This interpretation that the characters in Dracula are using religious iconography as weapons in the service of vengeance/hatred would seem to show that it’s human frailty that’s the problem rather than the religion or theology itself. ‘Salem’s Lot plays this idea out to a more extreme degree via the amplified Catholic aspects I’ve already mentioned, particularly Father Callahan’s arc seeming to reinforce that the problem is ultimately with the believer, not the belief. All of which seems to enact a version of the biblical original sin narrative–it’s the weakness of humans, not the framework they exist in, that’s figured as the problem.
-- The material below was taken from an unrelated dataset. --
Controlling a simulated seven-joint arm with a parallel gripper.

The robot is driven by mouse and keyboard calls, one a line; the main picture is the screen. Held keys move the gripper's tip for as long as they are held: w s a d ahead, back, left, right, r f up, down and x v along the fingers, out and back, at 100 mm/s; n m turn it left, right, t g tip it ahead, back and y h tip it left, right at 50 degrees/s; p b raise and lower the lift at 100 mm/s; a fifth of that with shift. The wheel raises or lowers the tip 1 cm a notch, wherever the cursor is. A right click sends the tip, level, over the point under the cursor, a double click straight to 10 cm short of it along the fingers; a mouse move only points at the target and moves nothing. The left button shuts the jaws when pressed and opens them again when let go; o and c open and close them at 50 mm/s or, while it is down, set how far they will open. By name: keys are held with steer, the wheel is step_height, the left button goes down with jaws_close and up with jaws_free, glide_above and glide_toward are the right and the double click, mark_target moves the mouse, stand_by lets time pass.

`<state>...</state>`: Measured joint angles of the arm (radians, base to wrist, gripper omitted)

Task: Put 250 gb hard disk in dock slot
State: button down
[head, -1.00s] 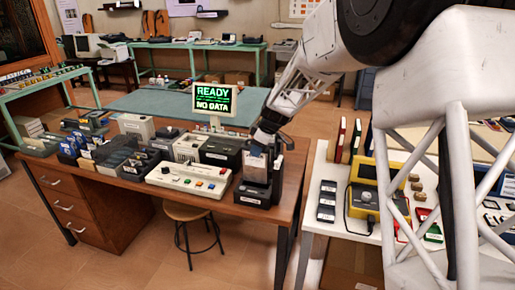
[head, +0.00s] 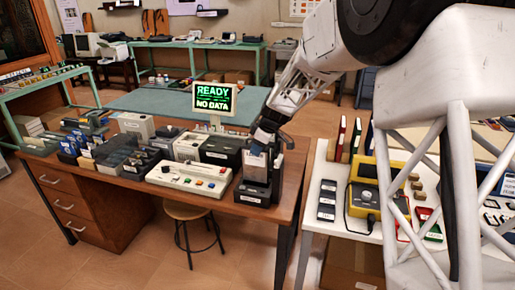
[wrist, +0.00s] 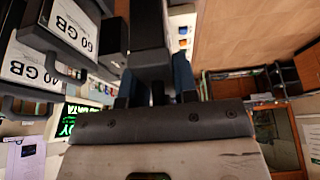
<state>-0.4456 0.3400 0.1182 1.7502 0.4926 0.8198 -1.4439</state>
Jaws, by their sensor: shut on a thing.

But shouldn’t that weakness still be a reflection of their Creator?

Father and Son

If the Creator fucked up and created a faulty creation capable of sinning at the beginning of the Bible’s Old Testament, then this is essentially plot point one, the initiating incident of the Bible’s rising action, which then, for Christians, leads to a narrative climax in the New Testament of the Creator’s Son dying on a cross to save humans from their sins (saving them both proactively and retroactively, apparently). What’s potentially most relevant about this narrative framing for this discussion is that a father-son relationship is more or less central to Christianity. (The whole virginal mother thing affecting conceptions (so to speak) and treatment of women is a whole other issue…)

Which brings us to ‘Salem’s Lot‘s opening line:

Almost everyone thought the man and the boy were father and son.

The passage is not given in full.